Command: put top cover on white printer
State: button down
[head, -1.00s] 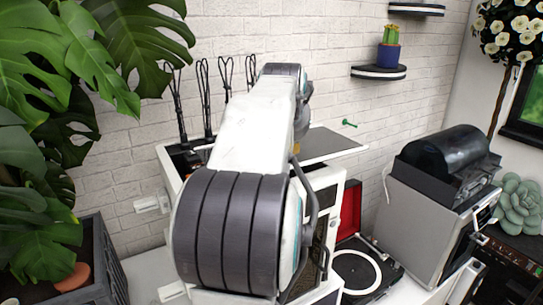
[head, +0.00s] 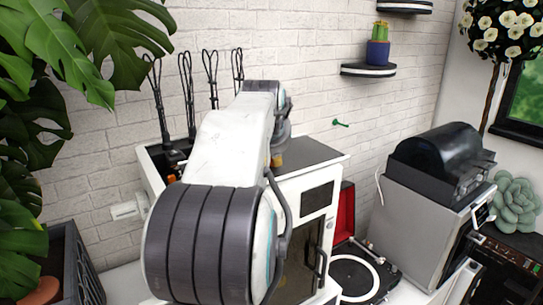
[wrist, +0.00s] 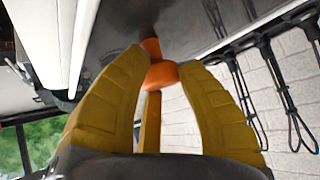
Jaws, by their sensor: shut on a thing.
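The white printer (head: 338,190) stands against the brick wall in the head view, partly hidden behind my arm. The top cover (head: 312,153), a flat dark grey panel with a pale edge, lies level at the right part of the printer's top. I cannot tell whether it touches all round. The left part of the top looks open, with dark and orange parts inside. In the wrist view, my gripper (wrist: 172,58) has its yellow fingers closed around an orange piece (wrist: 162,75) against the grey cover (wrist: 205,18). In the head view, only a yellow bit of my gripper (head: 277,158) shows.
Black looped cables (head: 186,90) rise behind the printer. A turntable (head: 355,278) and a grey machine with a black top (head: 425,215) stand at the right. A large leafy plant (head: 75,50) is at the left. A shelf with a cactus (head: 378,50) hangs above.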

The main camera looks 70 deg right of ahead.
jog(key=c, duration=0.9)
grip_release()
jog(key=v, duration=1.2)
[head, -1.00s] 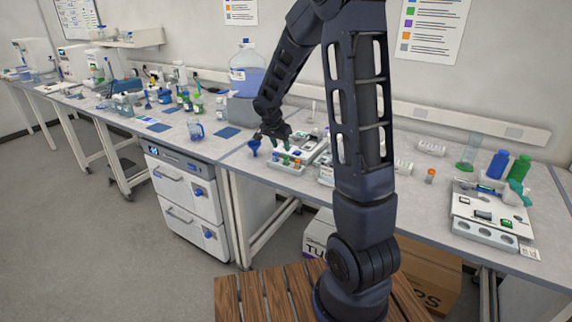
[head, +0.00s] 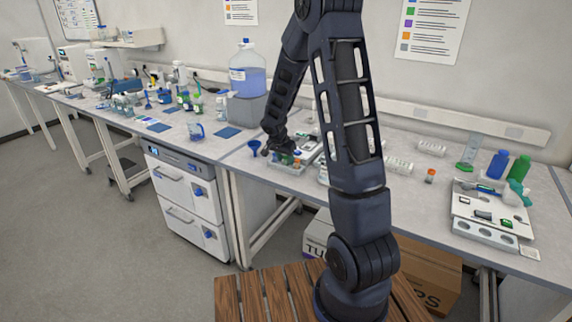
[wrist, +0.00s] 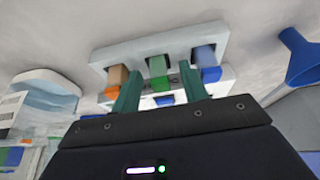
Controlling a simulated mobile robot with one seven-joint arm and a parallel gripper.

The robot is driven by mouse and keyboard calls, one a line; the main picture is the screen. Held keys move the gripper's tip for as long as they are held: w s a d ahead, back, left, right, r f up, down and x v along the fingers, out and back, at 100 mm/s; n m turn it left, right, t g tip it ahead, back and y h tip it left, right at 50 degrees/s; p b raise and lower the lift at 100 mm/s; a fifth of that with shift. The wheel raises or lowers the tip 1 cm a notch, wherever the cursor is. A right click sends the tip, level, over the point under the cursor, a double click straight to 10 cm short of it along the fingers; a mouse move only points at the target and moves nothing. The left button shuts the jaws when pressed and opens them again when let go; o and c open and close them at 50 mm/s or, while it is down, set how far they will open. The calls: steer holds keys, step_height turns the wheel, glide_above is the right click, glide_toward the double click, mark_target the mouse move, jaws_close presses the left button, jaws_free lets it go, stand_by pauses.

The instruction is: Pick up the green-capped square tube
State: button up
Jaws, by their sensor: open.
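The green-capped square tube (wrist: 157,68) stands in the middle of a white rack (wrist: 140,47) in the wrist view. An orange-capped tube (wrist: 117,76) is to its left and a blue-capped tube (wrist: 207,60) to its right. My gripper (wrist: 161,78) is open, its two teal fingers on either side of the green-capped tube in this view. I cannot tell whether they touch it or how deep they reach. In the head view my gripper (head: 272,148) is low over the rack (head: 283,169), and the arm hides part of it.
A blue funnel (wrist: 300,58) stands close to the right of the rack; it also shows in the head view (head: 254,146). A clear container (wrist: 45,88) is at the left of the wrist view. A large blue-filled carboy (head: 247,70) stands behind the rack. Bench in front of the blue mat (head: 228,132) is clear.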

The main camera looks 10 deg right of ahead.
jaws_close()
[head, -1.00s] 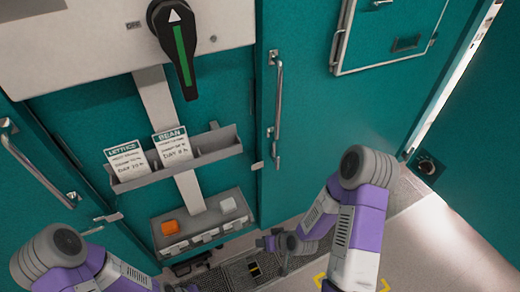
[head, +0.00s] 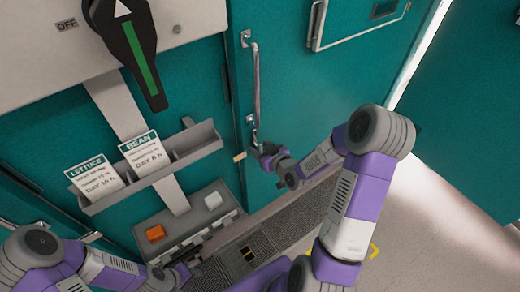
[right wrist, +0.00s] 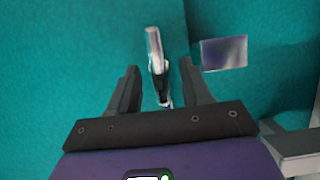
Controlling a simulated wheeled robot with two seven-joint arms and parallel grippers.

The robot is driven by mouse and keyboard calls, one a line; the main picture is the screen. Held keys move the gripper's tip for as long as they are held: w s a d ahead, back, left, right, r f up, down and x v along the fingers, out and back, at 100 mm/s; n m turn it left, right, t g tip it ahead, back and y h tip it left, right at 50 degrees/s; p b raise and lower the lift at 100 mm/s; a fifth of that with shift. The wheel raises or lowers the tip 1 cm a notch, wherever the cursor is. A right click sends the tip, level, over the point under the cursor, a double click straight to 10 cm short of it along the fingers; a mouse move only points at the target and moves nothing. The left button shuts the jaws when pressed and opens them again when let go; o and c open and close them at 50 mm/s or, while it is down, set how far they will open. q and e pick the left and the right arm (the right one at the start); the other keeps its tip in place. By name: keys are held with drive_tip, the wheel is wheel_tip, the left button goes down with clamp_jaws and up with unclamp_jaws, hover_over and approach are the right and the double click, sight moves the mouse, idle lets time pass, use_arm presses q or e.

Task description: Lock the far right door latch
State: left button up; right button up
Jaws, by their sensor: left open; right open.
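The teal door (head: 310,95) right of the control column carries a vertical metal handle (head: 256,85). A small pale latch tab (head: 240,157) sits at the door's left edge, below the handle. My right gripper (head: 257,150) is at the handle's lower end, just right of the tab. In the right wrist view, the open jaws (right wrist: 160,75) have the handle's end (right wrist: 154,48) between them in the picture; contact is unclear. A shiny metal plate (right wrist: 223,53), perhaps the latch, shows right of the right finger. My left gripper (head: 190,270) is low, by the grated floor, open.
A grey panel with a black-green rotary switch (head: 135,50) is at upper left. Below are a card rack (head: 155,175) and a box with an orange button (head: 155,233) and a white button (head: 213,200). Another teal door (head: 470,130) stands at right. Floor at lower right is clear.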

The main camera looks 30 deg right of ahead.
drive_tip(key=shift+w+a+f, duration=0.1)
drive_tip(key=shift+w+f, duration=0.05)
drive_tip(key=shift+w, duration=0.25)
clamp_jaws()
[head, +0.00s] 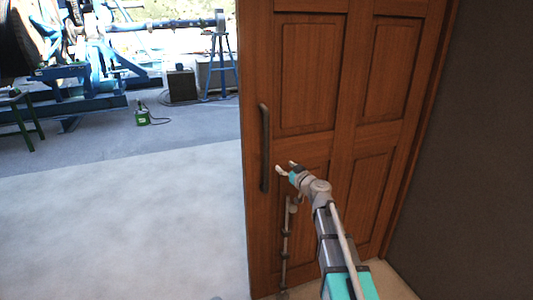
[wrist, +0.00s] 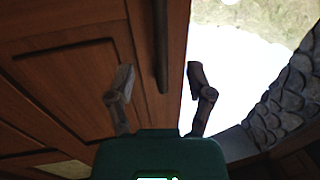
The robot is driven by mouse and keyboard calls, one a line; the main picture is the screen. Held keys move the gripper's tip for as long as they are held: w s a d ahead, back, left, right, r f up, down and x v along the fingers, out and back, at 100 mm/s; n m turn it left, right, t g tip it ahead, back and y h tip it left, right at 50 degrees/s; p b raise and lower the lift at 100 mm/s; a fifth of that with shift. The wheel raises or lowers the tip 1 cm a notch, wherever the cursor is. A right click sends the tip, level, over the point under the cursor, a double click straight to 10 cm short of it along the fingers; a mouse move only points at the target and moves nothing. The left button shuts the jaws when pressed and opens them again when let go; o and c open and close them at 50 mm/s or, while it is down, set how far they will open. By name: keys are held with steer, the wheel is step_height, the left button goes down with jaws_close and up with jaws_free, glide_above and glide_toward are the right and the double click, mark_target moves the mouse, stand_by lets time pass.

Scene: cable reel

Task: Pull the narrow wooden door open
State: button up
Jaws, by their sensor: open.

+--

### [EXERCISE]
Work through the records line by line and tally those holding "Task". Reply with the number alone.

### [ANSWER TO THE EXERCISE]
2